October is my favorite month. I love autumn, and this month is its centrepiece. (Just had to spell that the British way.) We don’t have a riot of color in the west like they do in the east, but we get a little autumn color action here and there.
I went to a college reunion this past weekend. It wasn’t exactly my college reunion–well, it was and it wasn’t. Lemme ‘splain.
My career as an undergraduate was varied and wonderful–it just turned out that way. I went to three different undergraduate institutions. I started at Homerton College, Cambridge–did a whole year there. (Click on the link…great photo of the place.) I was studying to be a religious studies teacher (religious studies was compulsory in English schools at the time…don’t know if it still is or not). I knew that I didn’t want to stay in England and teach young kids. I was 18 and hadn’t lived in the States since I was 12. I wanted to come “home.”
So I went to Seattle Pacific University. I had never been to Seattle. I picked it because it looked like a good Christian liberal arts college and it wasn’t too far from Salem, Oregon, where my mom was living at the time.
Then in the fall semester of my senior year, I went on an exchange program from SPU to Westmont College. I went there because I was involved with a guy (who later became my first husband, but that’s not what this is about). Westmont is located in Montecito, a swanky, mansion-laden ‘suburb’ of Santa Barbara.
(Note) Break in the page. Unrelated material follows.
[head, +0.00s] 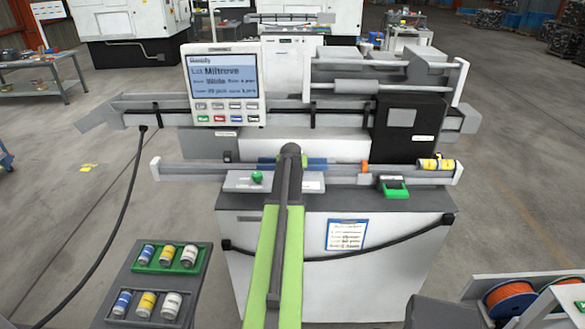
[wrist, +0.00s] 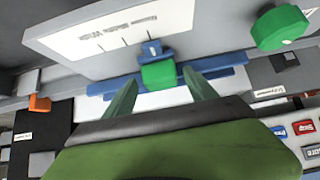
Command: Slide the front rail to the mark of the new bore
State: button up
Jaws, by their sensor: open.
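The front rail, a blue bar with a green grip block (wrist: 158,75), shows in the wrist view (wrist: 215,72). In the head view its blue ends (head: 317,161) show on both sides of my arm's end. A small blue pointer (wrist: 151,50) reaches the edge of a pale plate (wrist: 85,38) with lettering and several tick lines, at the right part of the ticks. My gripper (wrist: 160,82) is open, its fingers on either side of the green block with small gaps. I cannot tell how deep the block sits between them. The head view hides the fingertips.
A green knob (wrist: 283,28) stands on the plate close by, also seen in the head view (head: 257,177). A screen panel (head: 223,85) rises behind. A can tray (head: 150,285) stands front left.

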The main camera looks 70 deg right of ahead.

The Kerr family (of Kerr jars fame) donated their estate to help found the college, and the neighbors have been complaining ever since.
I didn’t graduate from Westmont, but they treat me like an alum anyway. I guess when you’re a small school that’s only been around since 1940 and you don’t have a big endowment, alumni is defined in the most expansive way possible.
One of my themes this year has been reunion. I had a family reunion with my mother’s family in June, my high school reunion (also in June), and a family reunion with my dad’s side in August. I decided to help plan my 30th high school reunion which will be next August. So I really wanted to go to this reunion, even though I was sure that no one would remember me.
Susan and I hit the road on Saturday morning in her boyfriend’s Audi A4 (thank you, Doc Rockit) and rolled up to the campus in time for lunch. We sat ourselves on the steps leading down to the soccer field, and over the next several hours a parade of old classmates came by. Some people did remember me (whew!). I love reconnecting with people and hearing about how their lives have unfolded. I’m sometimes surprised by the high expectations I had for people and finding out they aren’t the super CEO I thought they would be. It amazes me after years of not seeing someone how intimate details of life are spilled out and held like precious pearls.
I find that I make new friends at reunions, too. People that I only knew from afar, or even people I didn’t know at all, become friends.
I’m an advocate of the reunion. It’s a benchmark of life. You can look back if you want to–look back a little, look back a lot. It’s your choice.
Besides catching up with other people, a reunion is a great time to check in with yourself. How do you sum up two or three decades about your life in a paragraph or two? What details are shared? What’s left out?
Other questions that a reunion brings up: Where am I now? Is this where I wanted to be? Want to be? What do I need to change NOW to get where I really want to go?